O.C. Colleges Celebrate Black History
By Dianne Anderson
Black Wall Street, an area around Greenwood Ave. in Tulsa, Oklahoma, 41 years after slavery was a burgeoning community, home to about 10,000 Black professionals, business owners, luxury shops with over $200 million circulating through the local economy.
Doctors, homeowners, newspapers, taxis, people from all walks of life contributed their expertise to build up one of the most revered historic examples of Black wealth and ingenuity.
And everything burned to the ground in the Tulsa Race Massacre of May 31, 1921. Many lives were lost, and families were devastated by the carnage of the Ku Klux Klan fire bombings and an aerial attack.
Brandi Avila, manager of the Fullerton College Umoja Community Program, said that while they are never forgetting the devastation of Black Wall Street, they are turning to the principles of Kwanzaa, the fourth principle Ujamaa specifically, by Swahili definition, meaning Cooperative Economics.
With the right plan, she said the structure and the vision that sustained the dream of Black Wall Street can happen again.
“This month we’re talking about building possibilities and wealth. We know it exists in the Black community, but how do we make it sustainable?” she said.
Community members, faculty and staff came together to connect the dots. They hired an architectural design drafter to re-imagine the heart of what Black Wall Street was able to achieve in its day.
“He’s already working on what the community hub could look like. He’ll be talking about ideas, what do we need in a community hub? What’s missing, what would we like to see? With all of the strength that exists, how can we duplicate that and make it grow?” she said.
The Umoja community programming partnered with Cadena Cultural Center, serving Black students, Umoja scholars, and those who are not Black identified, to magnify the excellence throughout the African Diaspora.
“We are huge on collaborating across campus to give our students what is necessary to affirm what they already know, to build on skills and introduce things that they may not have thought about,” said Avila, also co-chair of Guided Pathways: Ensuring Learning Committee.
One goal is tapping into Career Life and Planning Center so students can access personal aptitude tests and focus on career specialties that may tie in with the Reimagined Black Wall Street conceptualization.
Fullerton College is hosting the event as part of Black History Month, but she said the project not just for the month and not just in theory. They are providing actual skills for the students.
“Once in they’re in their expertise, then we can have a bigger pool of people that contribute to a Black wall street,” she said. “There are still possibilities out there, especially at a time that is so bleak. Education is still thriving and looking to better ourselves and as institutions to serve our communities.”

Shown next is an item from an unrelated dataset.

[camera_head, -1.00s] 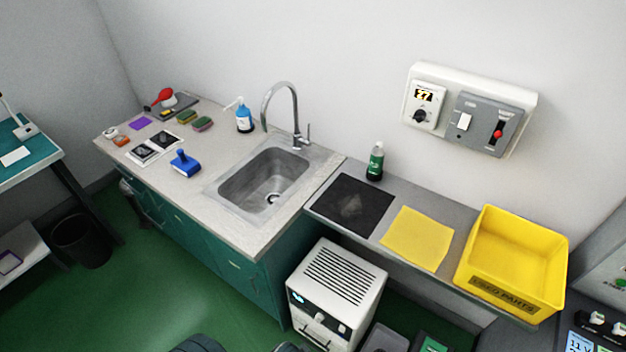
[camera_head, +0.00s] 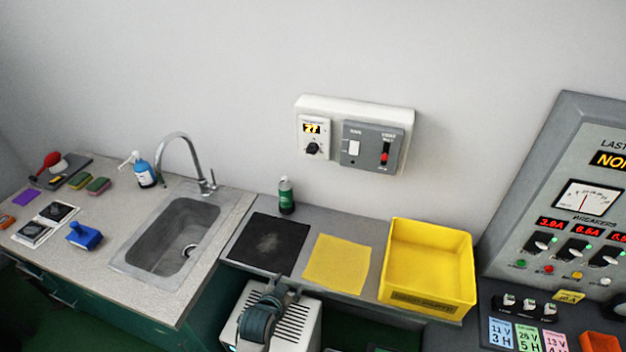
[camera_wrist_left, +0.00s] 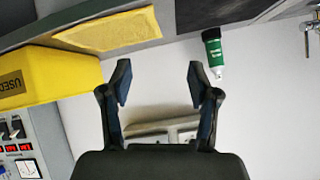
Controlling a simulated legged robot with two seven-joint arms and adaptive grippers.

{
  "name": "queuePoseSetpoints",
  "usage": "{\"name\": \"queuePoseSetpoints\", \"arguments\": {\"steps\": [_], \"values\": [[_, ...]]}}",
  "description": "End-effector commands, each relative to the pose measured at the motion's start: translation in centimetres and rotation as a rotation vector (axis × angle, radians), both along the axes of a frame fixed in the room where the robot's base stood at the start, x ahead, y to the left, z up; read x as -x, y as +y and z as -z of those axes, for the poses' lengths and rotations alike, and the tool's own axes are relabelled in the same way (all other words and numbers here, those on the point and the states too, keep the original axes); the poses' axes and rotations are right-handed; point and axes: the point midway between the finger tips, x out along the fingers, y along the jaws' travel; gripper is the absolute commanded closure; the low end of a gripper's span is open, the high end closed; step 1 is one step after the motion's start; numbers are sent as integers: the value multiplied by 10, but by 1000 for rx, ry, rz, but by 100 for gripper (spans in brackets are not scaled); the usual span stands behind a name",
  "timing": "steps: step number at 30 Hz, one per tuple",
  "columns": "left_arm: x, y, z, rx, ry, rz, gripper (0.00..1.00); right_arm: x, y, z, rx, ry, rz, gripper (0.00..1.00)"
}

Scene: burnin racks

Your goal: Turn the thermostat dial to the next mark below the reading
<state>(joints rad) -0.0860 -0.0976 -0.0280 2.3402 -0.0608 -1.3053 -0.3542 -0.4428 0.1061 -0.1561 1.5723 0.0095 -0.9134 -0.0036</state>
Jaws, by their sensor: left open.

At Santa Ana College, Dr. Kellori Dower said that her staff had been meeting since September to cover what they thought was most important in the months ahead.
One of the first concerns to address the lingering impact and weight of the events of the past year.
“We didn’t ignore the fact that what happened with George Floyd last summer was pivotal. We wanted to meet the moment. We wanted to make sure what we said was relevant and address some of the issues that African Americans are dealing with today,” she said.
The focus is on the arts through the Black experience, and the role it plays in the overall cultural landscape of the nation. She said the arts have an important place in rewriting the narrative, and is a powerful influence to override the hype.
“People listen to the underscore of someone dictating what they see, that’s a lot of power,” she said. “How we can help our students through recognizing the power we hold, and then how to use that power for the good to help change and shift our culture for the better?”
Into the final week of Black History Month, their overarching theme “Hear Our Song” and a live portrait of the college’s past president and first African American president, President Linda D. Rose. “Of Ebony Embers” is a theatrical presentation through the eyes of a muralist, poet Marcus Omari.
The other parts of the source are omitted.